Data extracted from a collection
-- Begin --

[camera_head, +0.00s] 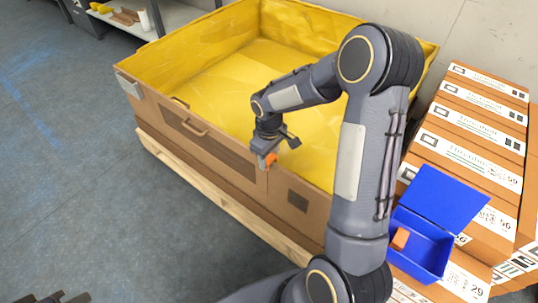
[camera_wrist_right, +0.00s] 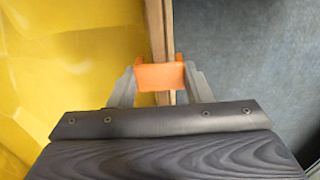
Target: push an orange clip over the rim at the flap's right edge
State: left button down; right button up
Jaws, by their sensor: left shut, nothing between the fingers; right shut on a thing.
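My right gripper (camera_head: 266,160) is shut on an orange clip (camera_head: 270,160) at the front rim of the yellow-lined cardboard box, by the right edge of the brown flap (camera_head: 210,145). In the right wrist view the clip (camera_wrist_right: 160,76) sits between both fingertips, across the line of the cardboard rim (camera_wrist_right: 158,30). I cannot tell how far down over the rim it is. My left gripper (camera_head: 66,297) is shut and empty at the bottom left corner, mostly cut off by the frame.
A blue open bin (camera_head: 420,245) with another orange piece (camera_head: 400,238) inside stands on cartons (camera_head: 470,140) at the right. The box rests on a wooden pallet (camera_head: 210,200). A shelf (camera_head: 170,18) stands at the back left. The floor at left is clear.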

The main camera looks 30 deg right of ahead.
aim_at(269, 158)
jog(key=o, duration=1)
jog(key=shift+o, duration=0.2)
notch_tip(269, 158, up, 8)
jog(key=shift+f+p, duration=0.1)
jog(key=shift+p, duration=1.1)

-- End --
-- Begin --

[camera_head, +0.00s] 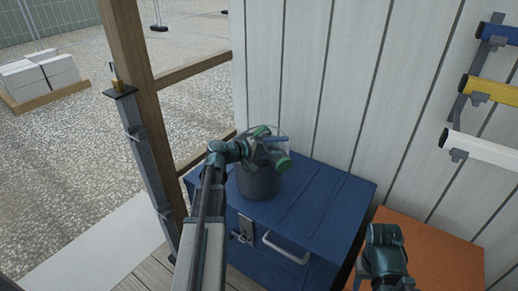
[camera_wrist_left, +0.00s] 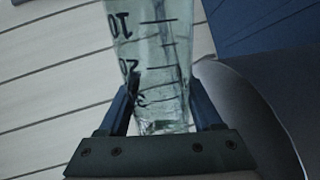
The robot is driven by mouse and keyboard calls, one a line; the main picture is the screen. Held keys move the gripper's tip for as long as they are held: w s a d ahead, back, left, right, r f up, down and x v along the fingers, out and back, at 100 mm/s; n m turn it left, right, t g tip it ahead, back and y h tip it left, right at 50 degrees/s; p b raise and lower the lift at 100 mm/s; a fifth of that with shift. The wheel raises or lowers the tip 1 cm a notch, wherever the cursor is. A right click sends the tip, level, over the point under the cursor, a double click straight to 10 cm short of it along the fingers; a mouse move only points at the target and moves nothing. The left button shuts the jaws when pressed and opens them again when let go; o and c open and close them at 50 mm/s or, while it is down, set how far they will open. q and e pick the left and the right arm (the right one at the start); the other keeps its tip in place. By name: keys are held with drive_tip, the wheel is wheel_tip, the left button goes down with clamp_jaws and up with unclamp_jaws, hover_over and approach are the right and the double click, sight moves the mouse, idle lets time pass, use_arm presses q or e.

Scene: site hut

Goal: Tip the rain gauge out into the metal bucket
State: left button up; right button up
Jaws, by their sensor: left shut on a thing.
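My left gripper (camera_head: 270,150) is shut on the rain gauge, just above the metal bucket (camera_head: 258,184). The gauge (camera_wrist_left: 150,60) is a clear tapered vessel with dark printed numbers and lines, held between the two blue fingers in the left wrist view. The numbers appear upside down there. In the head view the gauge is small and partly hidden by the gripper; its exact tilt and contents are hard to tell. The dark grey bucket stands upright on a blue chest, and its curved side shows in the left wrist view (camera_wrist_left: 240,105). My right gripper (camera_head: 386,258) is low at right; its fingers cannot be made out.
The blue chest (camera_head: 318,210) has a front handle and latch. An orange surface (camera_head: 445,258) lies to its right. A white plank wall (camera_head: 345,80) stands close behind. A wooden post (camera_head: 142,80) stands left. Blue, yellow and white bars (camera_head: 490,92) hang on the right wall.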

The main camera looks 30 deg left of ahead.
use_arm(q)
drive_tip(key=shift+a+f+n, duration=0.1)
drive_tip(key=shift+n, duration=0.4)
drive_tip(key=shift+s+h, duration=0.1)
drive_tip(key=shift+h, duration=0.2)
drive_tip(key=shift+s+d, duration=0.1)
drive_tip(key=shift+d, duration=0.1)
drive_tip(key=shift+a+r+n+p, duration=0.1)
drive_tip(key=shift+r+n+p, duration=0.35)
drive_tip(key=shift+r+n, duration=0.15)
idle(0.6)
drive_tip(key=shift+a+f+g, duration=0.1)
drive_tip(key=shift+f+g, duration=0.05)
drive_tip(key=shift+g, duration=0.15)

-- End --

Instructions to follow
Extract exactly and only these lines: the line containing "Target: push an", the line containing "State: left button down; right button up", and every line between them.

Reply
Target: push an orange clip over the rim at the flap's right edge
State: left button down; right button up

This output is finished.